すると、「過疎地域だから」と課題視していた行政の人たちが、山形さんたちの活動をみて、奥永源寺を見る目が変わったそうです。

「東近江市が奥永源寺地域に地域おこし協力隊を募集し始めたんです。この集落にとってお茶作りは重労働でやっかいなものと思っていたのが、意外と募集したら手伝ってくれる人が増えるのではないかと考えたんです。
私もちょうど住む場所を考えていたので、『これは地域おこし協力隊に入って、移住をしよう!』と思い、応募しました」

2014年から奥永源寺に移住をして、地域おこし協力隊として働き始めた山形さん。その3年後には、生産者組織である「政所茶生産振興会」を発足。それぞれ個別で生産と販売をして独立していた生産者を、みんなで集まって問題とそれを解決するための情報共有のコミュニティにしたのです。

「当時70軒ある生産者のうち、ほとんどが70歳以上でした。このままでは20〜30年先は、担い手がどれくらい残るか……という状況です。次に多い50代の生産者さんも、お茶づくりを専業でやっているわけではなく、全員本業は別にあります。仕事もあり、家族もあるなかで、お茶づくりの優先順位を上げることは難しく、課題をそれぞれの家の中で抱えておられました。

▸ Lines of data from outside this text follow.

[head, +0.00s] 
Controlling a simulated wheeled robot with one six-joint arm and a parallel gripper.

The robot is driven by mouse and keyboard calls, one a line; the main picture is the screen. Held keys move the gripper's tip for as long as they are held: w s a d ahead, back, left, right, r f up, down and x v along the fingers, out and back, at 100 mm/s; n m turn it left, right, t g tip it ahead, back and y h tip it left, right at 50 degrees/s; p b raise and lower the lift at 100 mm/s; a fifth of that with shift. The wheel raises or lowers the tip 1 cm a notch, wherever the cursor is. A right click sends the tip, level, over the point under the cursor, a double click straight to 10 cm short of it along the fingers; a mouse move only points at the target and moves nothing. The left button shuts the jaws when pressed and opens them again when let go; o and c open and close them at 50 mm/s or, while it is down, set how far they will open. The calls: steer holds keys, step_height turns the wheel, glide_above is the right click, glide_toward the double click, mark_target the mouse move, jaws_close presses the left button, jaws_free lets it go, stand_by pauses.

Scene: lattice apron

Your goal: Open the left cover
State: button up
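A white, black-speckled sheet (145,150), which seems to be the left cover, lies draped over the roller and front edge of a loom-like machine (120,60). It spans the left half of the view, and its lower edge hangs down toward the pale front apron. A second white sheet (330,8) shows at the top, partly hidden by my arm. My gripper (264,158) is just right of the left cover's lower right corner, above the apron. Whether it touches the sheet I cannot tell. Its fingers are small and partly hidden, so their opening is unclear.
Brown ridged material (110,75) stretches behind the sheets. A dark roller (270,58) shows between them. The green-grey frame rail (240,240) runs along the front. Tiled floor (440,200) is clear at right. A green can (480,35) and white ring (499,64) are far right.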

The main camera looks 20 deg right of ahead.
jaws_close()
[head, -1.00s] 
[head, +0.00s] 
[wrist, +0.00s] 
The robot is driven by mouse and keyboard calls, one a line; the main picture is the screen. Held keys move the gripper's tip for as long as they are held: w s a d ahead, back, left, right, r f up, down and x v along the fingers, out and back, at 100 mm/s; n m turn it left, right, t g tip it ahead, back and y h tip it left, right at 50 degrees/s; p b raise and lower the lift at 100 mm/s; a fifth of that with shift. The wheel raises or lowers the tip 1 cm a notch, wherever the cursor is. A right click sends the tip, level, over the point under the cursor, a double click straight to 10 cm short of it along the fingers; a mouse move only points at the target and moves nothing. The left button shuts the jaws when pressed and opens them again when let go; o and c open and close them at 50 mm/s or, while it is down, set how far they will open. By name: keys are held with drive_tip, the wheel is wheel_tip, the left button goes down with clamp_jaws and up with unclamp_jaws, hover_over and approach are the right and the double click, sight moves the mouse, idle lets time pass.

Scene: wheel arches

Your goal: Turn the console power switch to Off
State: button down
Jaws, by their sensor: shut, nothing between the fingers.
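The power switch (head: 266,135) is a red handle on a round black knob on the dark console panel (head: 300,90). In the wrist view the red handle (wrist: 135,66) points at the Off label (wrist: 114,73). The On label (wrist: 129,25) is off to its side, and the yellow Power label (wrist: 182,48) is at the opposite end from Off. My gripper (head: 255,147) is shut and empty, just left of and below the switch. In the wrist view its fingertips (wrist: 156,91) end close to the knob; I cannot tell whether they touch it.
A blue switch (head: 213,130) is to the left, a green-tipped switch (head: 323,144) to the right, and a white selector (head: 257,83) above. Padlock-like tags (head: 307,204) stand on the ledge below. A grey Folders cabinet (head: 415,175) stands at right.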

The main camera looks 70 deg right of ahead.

たしかに、お茶の栽培・販売は大変です。だけど、一人ではないことを知ってほしいなと思って政所茶生産振興会を作りました。さらには、『もう少しPRに力を入れよう』『茶摘み体験をやってみよう』などアイデアが出るようにもなりました。奥永源寺を盛り上げようとするのが私だけの思いではなく、産地全体の思いになりつつあります」

2022年5月の茶摘みの様子。毎年助っ人を募集しており、詳細はこちら↑のページから(画像をクリック)

担い手から、新しい担い手へバトンを繋いでいく

政所茶生産振興会を立ち上げて、奥永源寺は盛り上がりを取り戻しつつありますが、現状はまだまだ高齢化による人口減少が深刻です。より担い手を増やしていくためにも、政所茶生産振興会に所属する人たちの有志によって、法人を立ち上げる予定だと言います。

「政所茶生産振興会を立ち上げたメンバーが、定年退職を迎えて、時間と労力が増えました。茶畑の面積を増やしたり、担い手を誘致したり、未来に向けた挑戦をするには今だと思っています。

政所茶はクワとカゴがあれば始められるため、初期費用は少ない。あとは、法人化をして収益の確保ができるような仕組みを整えれば、新規就農は増えるのかなと考えています。最近は『政所町に帰りたい』と言っている30代の方の声をよく聞きます。そういう人たちが帰ってき、しっかりとお茶で生活できる基盤を作っていきたいですね」

執筆後記

くさつFarmers’ Marketの出店者へ取材するなかで「先人が自然との繋がりを大切にしていたんだ」と感じられることが幾度かある。

今回の茶縁むすびさんの取材では、下流に住む人たちのことを考え無農薬無化学肥料で栽培をしていたり、フィッシャーアーキテクトさんの取材では、田んぼと琵琶湖が密接であるがゆえに漁業の方法も考えられてきたことを知った。

集落で畑を耕しながら暮らし、川で魚を取り、森で木を切って薪を作る。先人たちの暮らしは自然の営みそのもの。現代がいかに自然と暮らしが分断しているかがわかる。

すぐには暮らしを変えることができないかもしれないけど、自然と向き合っている農家さんや漁師さんと関わりながら、生活を少しずつ変えていきたい。